Avez-vous également une offre de livres électroniques ? Que pensez-vous du potentiel des livres électroniques pour les contenus africains ?
Oui, les ebooks ou contenus numériques constituent désormais une partie importante de nos activités. Les changements dans le flux de travail d’ABC, rendus nécessaires par le POD, ont été rapidement adaptés pour rendre le contenu publié en Afrique encore plus largement accessible aux publics mondiaux via un réseau encore plus vaste de fournisseurs de livres numériques. La majeure partie des ventes dans ce domaine est destinée aux fournisseurs qui se spécialisent dans la réponse aux abonnements des bibliothèques, sous forme de collections et / ou de ventes ponctuelles. Je crois que le premier fournisseur avec lequel nous avons commencé dans ce domaine était Ebrary en 2010. Depuis, nous avons attiré plus de 100 partenaires dans ce domaine et, grâce à ce travail, les livres publiés en Afrique sont devenus des produits courants sur les marchés extérieurs à l’Afrique : ils ne sont plus des « produits exotiques » stockés sur des étagères de bibliothèques et sont aussi facilement disponibles que n’importe quel livre publié ailleurs.
Les livres numériques augmentent la probabilité qu’à un titre d’être découvert. Et bien que les lecteurs avec lesquels nous discutons préfèrent en grande majorité les livres imprimés, ils ont très probablement découvert le livre numériquement d’abord, peut-être en recherchant le titre en particulier, ou en recherchant un élément lié au contenu de ce dernier. Cela a considérablement élargi le marché de ces livres.

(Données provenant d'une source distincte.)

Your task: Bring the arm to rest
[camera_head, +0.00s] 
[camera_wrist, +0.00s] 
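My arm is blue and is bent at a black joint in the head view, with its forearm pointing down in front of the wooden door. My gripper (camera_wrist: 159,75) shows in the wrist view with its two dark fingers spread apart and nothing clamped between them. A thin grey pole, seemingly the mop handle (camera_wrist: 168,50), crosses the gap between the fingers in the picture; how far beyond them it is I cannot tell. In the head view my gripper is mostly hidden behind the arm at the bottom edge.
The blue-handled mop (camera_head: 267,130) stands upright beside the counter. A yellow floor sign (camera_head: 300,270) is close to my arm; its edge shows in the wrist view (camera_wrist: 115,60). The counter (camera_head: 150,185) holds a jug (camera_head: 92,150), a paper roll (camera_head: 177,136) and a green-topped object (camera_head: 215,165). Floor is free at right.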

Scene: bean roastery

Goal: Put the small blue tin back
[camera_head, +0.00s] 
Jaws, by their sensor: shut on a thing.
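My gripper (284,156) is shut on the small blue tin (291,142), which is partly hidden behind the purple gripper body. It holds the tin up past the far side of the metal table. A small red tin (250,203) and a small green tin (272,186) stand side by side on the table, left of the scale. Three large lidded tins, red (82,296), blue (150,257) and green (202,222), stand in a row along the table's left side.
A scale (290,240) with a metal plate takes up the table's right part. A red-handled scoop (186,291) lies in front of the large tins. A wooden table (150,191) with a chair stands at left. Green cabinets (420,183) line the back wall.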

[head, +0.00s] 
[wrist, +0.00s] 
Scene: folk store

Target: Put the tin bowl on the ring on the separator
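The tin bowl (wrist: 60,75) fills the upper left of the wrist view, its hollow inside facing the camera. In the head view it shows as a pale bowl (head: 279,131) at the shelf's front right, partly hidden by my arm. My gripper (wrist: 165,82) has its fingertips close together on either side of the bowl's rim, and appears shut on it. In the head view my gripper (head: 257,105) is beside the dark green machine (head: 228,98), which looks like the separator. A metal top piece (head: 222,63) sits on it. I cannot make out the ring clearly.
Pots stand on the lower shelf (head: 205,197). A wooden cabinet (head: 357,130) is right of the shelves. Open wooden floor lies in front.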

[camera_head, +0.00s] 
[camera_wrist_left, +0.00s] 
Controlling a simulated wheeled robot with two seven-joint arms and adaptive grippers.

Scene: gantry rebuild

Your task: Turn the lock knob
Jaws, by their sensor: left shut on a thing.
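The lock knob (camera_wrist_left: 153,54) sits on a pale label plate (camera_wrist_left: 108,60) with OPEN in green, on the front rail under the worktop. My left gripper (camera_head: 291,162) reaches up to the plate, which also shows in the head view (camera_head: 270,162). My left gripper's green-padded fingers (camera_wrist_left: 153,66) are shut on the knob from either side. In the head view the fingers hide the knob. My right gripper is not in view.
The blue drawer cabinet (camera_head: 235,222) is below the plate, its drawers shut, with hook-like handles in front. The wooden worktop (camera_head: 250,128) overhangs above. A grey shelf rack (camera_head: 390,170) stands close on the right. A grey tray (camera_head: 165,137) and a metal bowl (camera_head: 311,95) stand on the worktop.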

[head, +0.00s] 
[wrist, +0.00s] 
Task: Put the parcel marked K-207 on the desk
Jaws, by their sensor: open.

Quels sont les principaux défis pour ABC à l’avenir?
Je pense que notre principal défi est similaire à celui des autres distributeurs et éditeurs : à savoir le marketing. Il y a beaucoup de concurrence sur le marché du livre, et entre les nombreux autres produits pouvant être consommés numériquement. Le défi pour le monde du livre est de continuer à améliorer la visibilité des contenus que nous vendons. Pour ABC en particulier, je pense que notre travail peut être facilité si les éditeurs se tournent également vers les marchés internationaux et nous aident à créer des marchés dans le monde entier pour leurs livres.